Why? Because, as the judge explained, Gil is still part of “the people” protected by the Second Amendment. And, as it turns out, the government couldn’t prove that Gil was high when the cops arrested him. That detail turned out to be the nail in the coffin for the prosecution.
A Closer Look at the Decision
To understand just how significant this ruling is, let’s dig into the logic behind it. Judge Briones leaned heavily on the precedent set by the Supreme Court’s 2022 Bruen decision, which laid out a new framework for deciding Second Amendment cases. Under Bruen, courts must first determine if the plain text of the Second Amendment covers the defendant’s actions. If it does, the government must then prove there’s a historical precedent for restricting those actions.
When applied to Gil’s case, the logic was simple: The Second Amendment protects “the people,” and that includes pot smokers. Judge Briones noted that the Bill of Rights uses the phrase “the people” five times, and in each instance, it refers to all members of the political community—not some exclusive club of morally upright citizens.
“The coverage of the Second Amendment is broad at this stage of the analysis, and the language of the Second Amendment is clear on this point,” Judge Briones wrote.
As for the historical precedent? The government couldn’t come up with any evidence of a law from the founding era that would support banning habitual cannabis users from owning guns. Sure, marijuana wasn’t a thing back in the 1700s, but that didn’t stop the judge from rejecting the federal government’s arguments outright.
The Charges, the Appeal, and the Fallout
Adrian Gil’s story begins in 2021, when police were called to his home over a reported fight involving a firearm. What they found was a treasure trove of evidence: two massive bags of marijuana and multiple firearms. To make things worse, Gil openly admitted to officers that he was a daily marijuana user and even acknowledged that he knew marijuana users couldn’t legally own guns.

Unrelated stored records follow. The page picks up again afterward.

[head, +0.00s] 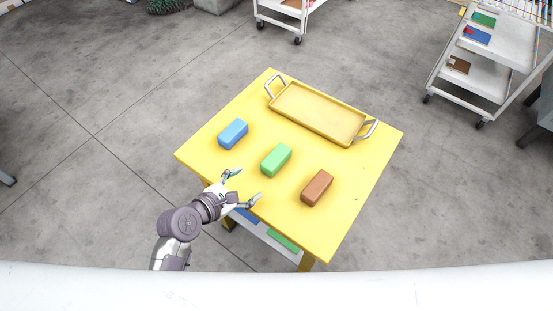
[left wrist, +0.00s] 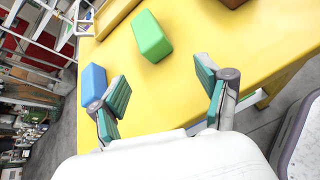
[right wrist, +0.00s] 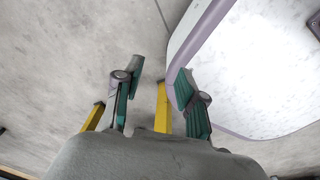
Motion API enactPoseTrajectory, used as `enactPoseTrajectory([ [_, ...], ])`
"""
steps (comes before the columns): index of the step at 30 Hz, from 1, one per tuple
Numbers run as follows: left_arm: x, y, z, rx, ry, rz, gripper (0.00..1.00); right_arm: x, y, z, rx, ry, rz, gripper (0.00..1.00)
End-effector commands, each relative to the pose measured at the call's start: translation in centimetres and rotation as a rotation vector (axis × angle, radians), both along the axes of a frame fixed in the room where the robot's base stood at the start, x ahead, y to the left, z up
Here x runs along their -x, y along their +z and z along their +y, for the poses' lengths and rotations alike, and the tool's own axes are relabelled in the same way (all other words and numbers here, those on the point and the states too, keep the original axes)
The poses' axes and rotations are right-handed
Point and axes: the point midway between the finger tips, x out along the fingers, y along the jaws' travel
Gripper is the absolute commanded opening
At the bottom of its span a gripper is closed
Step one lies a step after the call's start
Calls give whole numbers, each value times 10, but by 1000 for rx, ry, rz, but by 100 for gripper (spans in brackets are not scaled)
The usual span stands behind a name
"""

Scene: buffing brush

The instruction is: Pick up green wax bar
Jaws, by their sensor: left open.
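The green wax bar (head: 276,159) lies in the middle of the yellow table, between a blue bar (head: 233,134) and a brown bar (head: 317,188). My left gripper (head: 242,188) is open and empty at the table's near edge, short of the green bar. In the left wrist view the green bar (left wrist: 151,37) is ahead of and between the spread fingers (left wrist: 163,92), apart from them. My right gripper (right wrist: 158,98) shows only in the right wrist view, with its fingers apart and nothing between them; it faces the floor near the table's yellow legs.
A yellow tray (head: 318,113) with metal handles sits at the table's back. The yellow table (head: 355,192) has bare surface around the bars. A lower shelf (head: 262,232) shows under the near edge. White carts (head: 485,62) stand farther off on the grey floor.

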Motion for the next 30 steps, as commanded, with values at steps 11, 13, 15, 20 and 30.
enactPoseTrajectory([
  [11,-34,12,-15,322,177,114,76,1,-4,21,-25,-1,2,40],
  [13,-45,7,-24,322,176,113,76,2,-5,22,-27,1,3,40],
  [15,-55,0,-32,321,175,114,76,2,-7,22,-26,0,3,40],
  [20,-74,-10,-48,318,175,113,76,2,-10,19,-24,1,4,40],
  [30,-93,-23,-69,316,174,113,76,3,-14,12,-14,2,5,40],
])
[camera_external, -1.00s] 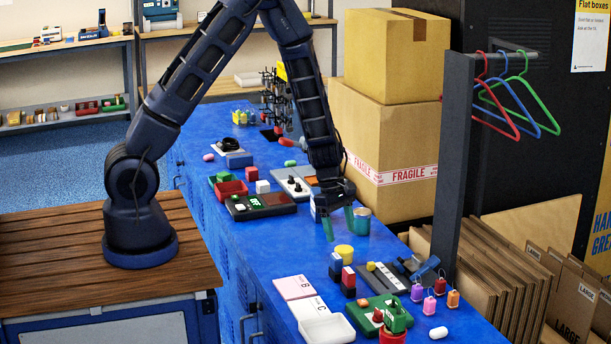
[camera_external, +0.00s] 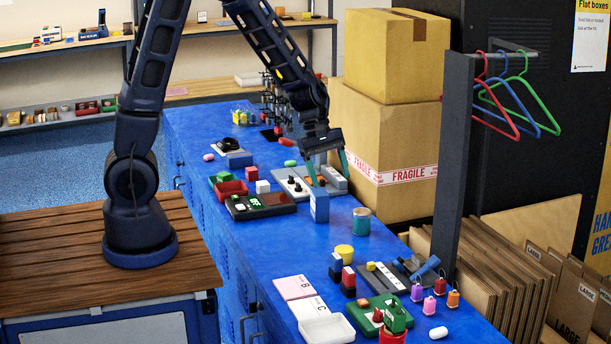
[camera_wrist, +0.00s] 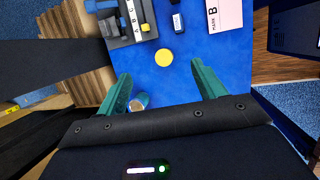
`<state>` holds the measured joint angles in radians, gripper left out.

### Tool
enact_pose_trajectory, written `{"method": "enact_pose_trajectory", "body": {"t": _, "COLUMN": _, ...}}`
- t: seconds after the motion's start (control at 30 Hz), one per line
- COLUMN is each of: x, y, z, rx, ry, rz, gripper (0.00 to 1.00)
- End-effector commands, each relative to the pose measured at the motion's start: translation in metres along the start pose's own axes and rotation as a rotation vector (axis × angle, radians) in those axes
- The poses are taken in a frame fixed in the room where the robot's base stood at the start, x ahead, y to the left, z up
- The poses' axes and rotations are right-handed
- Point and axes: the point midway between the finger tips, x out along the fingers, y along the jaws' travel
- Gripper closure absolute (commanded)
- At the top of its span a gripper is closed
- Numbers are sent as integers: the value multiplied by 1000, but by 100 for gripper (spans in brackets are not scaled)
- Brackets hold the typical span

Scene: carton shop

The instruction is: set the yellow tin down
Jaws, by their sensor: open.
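The yellow tin (camera_external: 345,254) stands upright on the blue bench top, toward the front of the bench. In the wrist view the tin (camera_wrist: 164,56) shows as a yellow disc on bare blue surface, beyond the fingertips. My gripper (camera_external: 328,168) is open and empty, with its two teal fingers apart. It is above the bench behind the tin, near the grey control box, and clear of the tin. The open fingers (camera_wrist: 160,76) also show in the wrist view with nothing held between them.
A teal can (camera_external: 361,222) and an upright blue box (camera_external: 319,206) stand behind the tin. Cartons (camera_external: 384,150) rise at the bench's right edge. Bare blue surface lies left of the tin.

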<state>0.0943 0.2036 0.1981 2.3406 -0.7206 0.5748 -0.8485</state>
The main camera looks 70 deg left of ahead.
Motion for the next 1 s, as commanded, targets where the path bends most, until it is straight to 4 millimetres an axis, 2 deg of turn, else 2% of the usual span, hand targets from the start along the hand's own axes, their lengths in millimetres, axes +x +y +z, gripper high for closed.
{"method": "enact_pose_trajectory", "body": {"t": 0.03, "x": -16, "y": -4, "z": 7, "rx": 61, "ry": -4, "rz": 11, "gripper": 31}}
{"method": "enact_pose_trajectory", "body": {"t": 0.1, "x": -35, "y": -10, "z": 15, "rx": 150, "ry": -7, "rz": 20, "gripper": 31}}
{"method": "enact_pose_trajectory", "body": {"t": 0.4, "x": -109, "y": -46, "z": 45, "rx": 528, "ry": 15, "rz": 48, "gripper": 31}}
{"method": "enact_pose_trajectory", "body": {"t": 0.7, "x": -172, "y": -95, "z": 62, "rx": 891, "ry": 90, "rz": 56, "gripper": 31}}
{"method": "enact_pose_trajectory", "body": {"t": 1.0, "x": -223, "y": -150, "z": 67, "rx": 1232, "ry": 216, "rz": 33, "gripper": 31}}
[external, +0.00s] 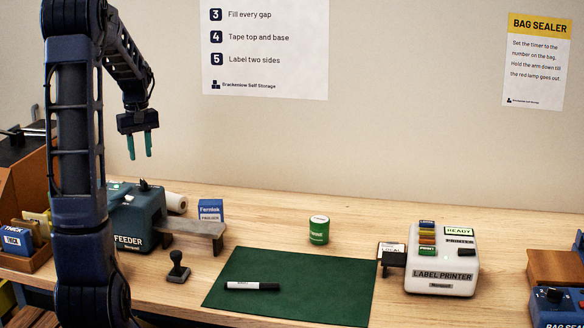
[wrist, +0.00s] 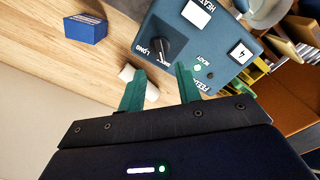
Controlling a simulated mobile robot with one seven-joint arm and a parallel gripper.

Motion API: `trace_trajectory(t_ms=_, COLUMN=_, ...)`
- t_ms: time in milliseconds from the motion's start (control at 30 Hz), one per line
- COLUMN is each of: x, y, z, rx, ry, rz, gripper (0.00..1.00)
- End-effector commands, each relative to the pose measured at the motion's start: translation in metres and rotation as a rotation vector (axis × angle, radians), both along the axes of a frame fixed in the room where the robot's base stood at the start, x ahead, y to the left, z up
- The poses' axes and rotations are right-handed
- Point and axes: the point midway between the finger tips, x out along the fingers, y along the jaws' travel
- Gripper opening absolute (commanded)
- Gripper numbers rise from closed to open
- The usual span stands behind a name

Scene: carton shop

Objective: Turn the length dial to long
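The dark teal feeder (external: 135,217) stands on the bench at the left in the external view, and its top panel (wrist: 200,47) fills the upper middle of the wrist view. A black dial (wrist: 166,51) sits on that panel, with the word LONG beside it on its left. I cannot tell the dial's exact setting; SHORT is not readable. The dial also shows as a small dark knob (external: 145,186) in the external view. My gripper (external: 140,146) is in the air above the feeder, pointing down. Its teal fingers are apart and empty; in the wrist view the fingertips (wrist: 160,70) appear just below the dial.
A blue box (external: 210,210), a white roll (external: 176,202) and a stamp (external: 178,268) are near the feeder. A marker (external: 252,286) lies on the green mat (external: 300,300). The label printer (external: 442,265) stands right.

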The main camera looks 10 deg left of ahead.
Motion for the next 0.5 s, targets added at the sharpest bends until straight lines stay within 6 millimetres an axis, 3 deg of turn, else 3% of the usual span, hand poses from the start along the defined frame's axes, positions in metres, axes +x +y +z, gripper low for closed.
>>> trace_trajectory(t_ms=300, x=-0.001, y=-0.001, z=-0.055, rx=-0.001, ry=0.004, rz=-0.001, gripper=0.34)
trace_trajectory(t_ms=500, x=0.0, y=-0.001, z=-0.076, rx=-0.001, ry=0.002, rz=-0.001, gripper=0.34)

Gil was subsequently indicted, pled guilty, and was sentenced to 35 months in federal prison. But he wasn’t about to take it lying down. On appeal, Gil argued that the federal law banning drug users from owning firearms violated his constitutional rights.
Judge Briones agreed. The prosecution’s failure to prove that Gil was actually intoxicated at the time of his arrest or when he was caught with the firearms was a major sticking point. While the government painted Gil as a chronic pothead who “just liked good weed,” it couldn’t clear the legal hurdle set by the Bruen decision.
“In line with the Fifth Circuit’s reasoning in Connelly, this Court agrees that ‘based on habitual or occasional drug use, § 922(g)(3) imposes a far greater burden on [Defendant’s] Second Amendment rights than our history and tradition of firearms regulation can support,’” Briones concluded.
A Blow to the Gun Control Act of 1968
For decades, the Gun Control Act of 1968 has served as a cornerstone of federal firearms regulation, and its prohibition on drug users owning guns has rarely been challenged—until now. Recent court decisions, including this one, are chipping away at the law, with some judges declaring it unconstitutional while others uphold it.
This legal tug-of-war highlights the deep divide in how Americans view the intersection of gun rights and drug use. On one hand, opponents of the law argue that it’s a blatant violation of the Second Amendment, penalizing otherwise law-abiding citizens for their lifestyle choices. On the other hand, supporters claim it’s a common-sense measure to keep firearms out of the hands of people who might not be in the best state of mind to use them responsibly.
But Judge Briones’ ruling makes one thing clear: The government’s argument that marijuana users are inherently unfit to own guns doesn’t hold up to constitutional scrutiny.
What This Means for Gun Owners and Cannabis Users
So, what does this ruling mean for the average American who enjoys both firearms and the occasional joint? For now, it’s a win—at least in the Western District of Texas. But don’t start celebrating just yet. This decision is likely to face challenges, and it’s far from the final word on the issue.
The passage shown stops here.